───── Record list

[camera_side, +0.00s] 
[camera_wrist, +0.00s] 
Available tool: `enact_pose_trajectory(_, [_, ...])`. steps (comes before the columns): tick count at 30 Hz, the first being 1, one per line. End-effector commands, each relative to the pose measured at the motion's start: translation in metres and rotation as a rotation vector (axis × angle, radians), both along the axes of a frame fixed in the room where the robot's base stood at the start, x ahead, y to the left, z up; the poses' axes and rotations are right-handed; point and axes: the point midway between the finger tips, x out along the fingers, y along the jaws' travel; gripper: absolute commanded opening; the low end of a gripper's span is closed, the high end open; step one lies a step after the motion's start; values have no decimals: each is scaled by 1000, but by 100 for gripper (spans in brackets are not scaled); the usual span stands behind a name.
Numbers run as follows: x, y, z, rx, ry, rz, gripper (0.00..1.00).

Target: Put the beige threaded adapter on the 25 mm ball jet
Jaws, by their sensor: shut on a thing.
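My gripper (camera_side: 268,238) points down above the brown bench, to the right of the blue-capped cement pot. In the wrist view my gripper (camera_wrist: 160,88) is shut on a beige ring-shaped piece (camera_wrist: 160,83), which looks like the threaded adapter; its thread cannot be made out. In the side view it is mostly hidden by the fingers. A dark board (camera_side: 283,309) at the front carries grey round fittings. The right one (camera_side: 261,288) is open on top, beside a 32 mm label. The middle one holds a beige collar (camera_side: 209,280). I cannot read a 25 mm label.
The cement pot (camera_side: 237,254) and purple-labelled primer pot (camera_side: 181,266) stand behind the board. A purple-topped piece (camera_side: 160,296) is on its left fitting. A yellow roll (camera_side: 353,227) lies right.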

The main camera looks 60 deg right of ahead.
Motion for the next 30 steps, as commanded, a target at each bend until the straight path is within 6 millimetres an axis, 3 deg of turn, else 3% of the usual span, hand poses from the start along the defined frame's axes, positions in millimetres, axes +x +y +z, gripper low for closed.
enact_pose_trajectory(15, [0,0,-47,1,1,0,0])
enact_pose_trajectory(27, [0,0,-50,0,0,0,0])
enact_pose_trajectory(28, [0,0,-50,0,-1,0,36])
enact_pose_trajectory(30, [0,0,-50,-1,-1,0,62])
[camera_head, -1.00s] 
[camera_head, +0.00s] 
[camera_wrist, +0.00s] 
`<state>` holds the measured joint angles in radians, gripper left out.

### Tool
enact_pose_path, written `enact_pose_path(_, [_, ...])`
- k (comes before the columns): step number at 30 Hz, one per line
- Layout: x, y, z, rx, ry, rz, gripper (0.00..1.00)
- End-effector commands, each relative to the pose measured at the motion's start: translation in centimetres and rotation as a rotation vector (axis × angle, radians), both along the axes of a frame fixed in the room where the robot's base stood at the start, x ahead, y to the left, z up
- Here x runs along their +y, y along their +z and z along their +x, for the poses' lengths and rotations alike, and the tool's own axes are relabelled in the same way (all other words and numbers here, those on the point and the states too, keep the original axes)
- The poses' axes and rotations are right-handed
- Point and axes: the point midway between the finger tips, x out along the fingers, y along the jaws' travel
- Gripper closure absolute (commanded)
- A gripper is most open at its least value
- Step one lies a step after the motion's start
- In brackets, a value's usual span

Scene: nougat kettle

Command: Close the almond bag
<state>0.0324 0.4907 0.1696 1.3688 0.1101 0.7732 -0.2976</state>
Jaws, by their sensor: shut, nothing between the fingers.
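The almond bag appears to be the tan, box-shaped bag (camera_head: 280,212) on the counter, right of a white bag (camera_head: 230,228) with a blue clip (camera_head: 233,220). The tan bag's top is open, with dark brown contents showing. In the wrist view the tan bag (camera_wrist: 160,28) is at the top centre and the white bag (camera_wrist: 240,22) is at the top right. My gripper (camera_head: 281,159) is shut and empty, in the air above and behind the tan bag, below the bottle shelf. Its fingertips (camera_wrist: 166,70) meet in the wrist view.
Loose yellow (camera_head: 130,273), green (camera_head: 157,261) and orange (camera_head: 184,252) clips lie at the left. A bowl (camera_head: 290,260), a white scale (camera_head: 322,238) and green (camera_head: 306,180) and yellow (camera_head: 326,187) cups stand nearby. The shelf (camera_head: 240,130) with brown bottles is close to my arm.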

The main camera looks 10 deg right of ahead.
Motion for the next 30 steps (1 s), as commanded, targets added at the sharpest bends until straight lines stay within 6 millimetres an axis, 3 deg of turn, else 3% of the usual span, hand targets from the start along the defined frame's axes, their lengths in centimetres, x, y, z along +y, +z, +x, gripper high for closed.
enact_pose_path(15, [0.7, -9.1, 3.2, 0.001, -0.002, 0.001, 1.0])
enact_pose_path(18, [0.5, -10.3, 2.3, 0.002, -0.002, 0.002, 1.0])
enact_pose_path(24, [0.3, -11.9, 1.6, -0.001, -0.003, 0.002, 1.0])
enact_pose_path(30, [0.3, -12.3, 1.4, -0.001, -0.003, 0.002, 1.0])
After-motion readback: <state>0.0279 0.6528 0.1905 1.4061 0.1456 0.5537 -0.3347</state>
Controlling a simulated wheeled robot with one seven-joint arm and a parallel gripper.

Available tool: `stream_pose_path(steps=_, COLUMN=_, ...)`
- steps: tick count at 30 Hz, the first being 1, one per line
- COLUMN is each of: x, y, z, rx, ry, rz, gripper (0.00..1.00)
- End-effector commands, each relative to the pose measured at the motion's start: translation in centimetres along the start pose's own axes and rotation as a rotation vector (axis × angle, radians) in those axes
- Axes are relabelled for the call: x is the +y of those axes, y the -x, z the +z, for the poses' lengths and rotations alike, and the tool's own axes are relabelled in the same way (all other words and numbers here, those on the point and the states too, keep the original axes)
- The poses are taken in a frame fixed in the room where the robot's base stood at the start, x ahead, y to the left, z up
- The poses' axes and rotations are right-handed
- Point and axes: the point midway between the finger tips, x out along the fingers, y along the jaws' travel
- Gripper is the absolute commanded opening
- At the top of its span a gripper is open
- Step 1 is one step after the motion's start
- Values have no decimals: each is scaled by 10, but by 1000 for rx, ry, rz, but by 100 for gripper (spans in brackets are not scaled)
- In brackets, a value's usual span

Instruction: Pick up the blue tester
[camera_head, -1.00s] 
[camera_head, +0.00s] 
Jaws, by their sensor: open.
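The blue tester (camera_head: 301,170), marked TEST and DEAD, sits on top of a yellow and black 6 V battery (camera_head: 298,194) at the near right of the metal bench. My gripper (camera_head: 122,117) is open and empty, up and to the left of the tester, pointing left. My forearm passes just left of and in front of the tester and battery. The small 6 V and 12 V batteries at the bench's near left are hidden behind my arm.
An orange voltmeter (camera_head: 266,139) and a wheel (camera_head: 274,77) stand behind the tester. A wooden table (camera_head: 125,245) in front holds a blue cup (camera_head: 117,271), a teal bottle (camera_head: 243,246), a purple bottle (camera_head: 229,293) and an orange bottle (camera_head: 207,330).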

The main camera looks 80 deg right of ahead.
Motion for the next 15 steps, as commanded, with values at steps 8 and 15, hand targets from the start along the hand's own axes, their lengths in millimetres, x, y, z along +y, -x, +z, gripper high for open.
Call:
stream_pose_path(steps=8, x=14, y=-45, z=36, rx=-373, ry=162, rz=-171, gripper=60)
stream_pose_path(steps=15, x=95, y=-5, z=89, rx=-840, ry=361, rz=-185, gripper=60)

──────────

◆ Task prompt ◆
Write out every entry again exactly, please, with nothing missing.

◆ Task answer ◆
[camera_side, +0.00s] 
[camera_wrist, +0.00s] 
Available tool: `enact_pose_trajectory(_, [_, ...])`. steps (comes before the columns): tick count at 30 Hz, the first being 1, one per line. End-effector commands, each relative to the pose measured at the motion's start: translation in metres and rotation as a rotation vector (axis × angle, radians), both along the axes of a frame fixed in the room where the robot's base stood at the start, x ahead, y to the left, z up; the poses' axes and rotations are right-handed; point and axes: the point midway between the finger tips, x out along the fingers, y along the jaws' travel; gripper: absolute commanded opening; the low end of a gripper's span is closed, the high end open; step one lies a step after the motion's start; values have no decimals: each is scaled by 1000, but by 100 for gripper (spans in brackets are not scaled); the usual span stands behind a name.
Numbers run as follows: x, y, z, rx, ry, rz, gripper (0.00..1.00).

Target: Put the beige threaded adapter on the 25 mm ball jet
Jaws, by their sensor: shut on a thing.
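My gripper (camera_side: 268,238) points down above the brown bench, to the right of the blue-capped cement pot. In the wrist view my gripper (camera_wrist: 160,88) is shut on a beige ring-shaped piece (camera_wrist: 160,83), which looks like the threaded adapter; its thread cannot be made out. In the side view it is mostly hidden by the fingers. A dark board (camera_side: 283,309) at the front carries grey round fittings. The right one (camera_side: 261,288) is open on top, beside a 32 mm label. The middle one holds a beige collar (camera_side: 209,280). I cannot read a 25 mm label.
The cement pot (camera_side: 237,254) and purple-labelled primer pot (camera_side: 181,266) stand behind the board. A purple-topped piece (camera_side: 160,296) is on its left fitting. A yellow roll (camera_side: 353,227) lies right.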

The main camera looks 60 deg right of ahead.
Motion for the next 30 steps, as commanded, a target at each bend until the straight path is within 6 millimetres an axis, 3 deg of turn, else 3% of the usual span, hand poses from the start along the defined frame's axes, positions in millimetres, axes +x +y +z, gripper low for closed.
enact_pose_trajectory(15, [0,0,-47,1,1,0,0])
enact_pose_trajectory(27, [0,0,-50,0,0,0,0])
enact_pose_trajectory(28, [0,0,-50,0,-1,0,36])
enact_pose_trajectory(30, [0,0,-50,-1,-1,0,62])
[camera_head, -1.00s] 
[camera_head, +0.00s] 
[camera_wrist, +0.00s] 
`<state>` holds the measured joint angles in radians, gripper left out.

### Tool
enact_pose_path, written `enact_pose_path(_, [_, ...])`
- k (comes before the columns): step number at 30 Hz, one per line
- Layout: x, y, z, rx, ry, rz, gripper (0.00..1.00)
- End-effector commands, each relative to the pose measured at the motion's start: translation in centimetres and rotation as a rotation vector (axis × angle, radians), both along the axes of a frame fixed in the room where the robot's base stood at the start, x ahead, y to the left, z up
- Here x runs along their +y, y along their +z and z along their +x, for the poses' lengths and rotations alike, and the tool's own axes are relabelled in the same way (all other words and numbers here, those on the point and the states too, keep the original axes)
- The poses' axes and rotations are right-handed
- Point and axes: the point midway between the finger tips, x out along the fingers, y along the jaws' travel
- Gripper closure absolute (commanded)
- A gripper is most open at its least value
- Step one lies a step after the motion's start
- In brackets, a value's usual span

Scene: nougat kettle

Command: Close the almond bag
<state>0.0324 0.4907 0.1696 1.3688 0.1101 0.7732 -0.2976</state>
Jaws, by their sensor: shut, nothing between the fingers.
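The almond bag appears to be the tan, box-shaped bag (camera_head: 280,212) on the counter, right of a white bag (camera_head: 230,228) with a blue clip (camera_head: 233,220). The tan bag's top is open, with dark brown contents showing. In the wrist view the tan bag (camera_wrist: 160,28) is at the top centre and the white bag (camera_wrist: 240,22) is at the top right. My gripper (camera_head: 281,159) is shut and empty, in the air above and behind the tan bag, below the bottle shelf. Its fingertips (camera_wrist: 166,70) meet in the wrist view.
Loose yellow (camera_head: 130,273), green (camera_head: 157,261) and orange (camera_head: 184,252) clips lie at the left. A bowl (camera_head: 290,260), a white scale (camera_head: 322,238) and green (camera_head: 306,180) and yellow (camera_head: 326,187) cups stand nearby. The shelf (camera_head: 240,130) with brown bottles is close to my arm.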

The main camera looks 10 deg right of ahead.
Motion for the next 30 steps (1 s), as commanded, targets added at the sharpest bends until straight lines stay within 6 millimetres an axis, 3 deg of turn, else 3% of the usual span, hand targets from the start along the defined frame's axes, their lengths in centimetres, x, y, z along +y, +z, +x, gripper high for closed.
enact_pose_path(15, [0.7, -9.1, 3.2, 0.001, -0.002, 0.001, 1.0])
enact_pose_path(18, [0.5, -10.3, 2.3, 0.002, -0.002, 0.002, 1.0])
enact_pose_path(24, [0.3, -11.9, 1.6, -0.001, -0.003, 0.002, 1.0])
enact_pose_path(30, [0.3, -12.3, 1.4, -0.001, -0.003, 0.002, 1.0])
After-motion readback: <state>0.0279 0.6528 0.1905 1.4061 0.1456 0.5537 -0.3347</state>
Controlling a simulated wheeled robot with one seven-joint arm and a parallel gripper.

Available tool: `stream_pose_path(steps=_, COLUMN=_, ...)`
- steps: tick count at 30 Hz, the first being 1, one per line
- COLUMN is each of: x, y, z, rx, ry, rz, gripper (0.00..1.00)
- End-effector commands, each relative to the pose measured at the motion's start: translation in centimetres along the start pose's own axes and rotation as a rotation vector (axis × angle, radians) in those axes
- Axes are relabelled for the call: x is the +y of those axes, y the -x, z the +z, for the poses' lengths and rotations alike, and the tool's own axes are relabelled in the same way (all other words and numbers here, those on the point and the states too, keep the original axes)
- The poses are taken in a frame fixed in the room where the robot's base stood at the start, x ahead, y to the left, z up
- The poses' axes and rotations are right-handed
- Point and axes: the point midway between the finger tips, x out along the fingers, y along the jaws' travel
- Gripper is the absolute commanded opening
- At the top of its span a gripper is open
- Step 1 is one step after the motion's start
- Values have no decimals: each is scaled by 10, but by 1000 for rx, ry, rz, but by 100 for gripper (spans in brackets are not scaled)
- In brackets, a value's usual span

Instruction: Pick up the blue tester
[camera_head, -1.00s] 
[camera_head, +0.00s] 
Jaws, by their sensor: open.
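The blue tester (camera_head: 301,170), marked TEST and DEAD, sits on top of a yellow and black 6 V battery (camera_head: 298,194) at the near right of the metal bench. My gripper (camera_head: 122,117) is open and empty, up and to the left of the tester, pointing left. My forearm passes just left of and in front of the tester and battery. The small 6 V and 12 V batteries at the bench's near left are hidden behind my arm.
An orange voltmeter (camera_head: 266,139) and a wheel (camera_head: 274,77) stand behind the tester. A wooden table (camera_head: 125,245) in front holds a blue cup (camera_head: 117,271), a teal bottle (camera_head: 243,246), a purple bottle (camera_head: 229,293) and an orange bottle (camera_head: 207,330).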

The main camera looks 80 deg right of ahead.
Motion for the next 15 steps, as commanded, with values at steps 8 and 15, hand targets from the start along the hand's own axes, their lengths in millimetres, x, y, z along +y, -x, +z, gripper high for open.
Call:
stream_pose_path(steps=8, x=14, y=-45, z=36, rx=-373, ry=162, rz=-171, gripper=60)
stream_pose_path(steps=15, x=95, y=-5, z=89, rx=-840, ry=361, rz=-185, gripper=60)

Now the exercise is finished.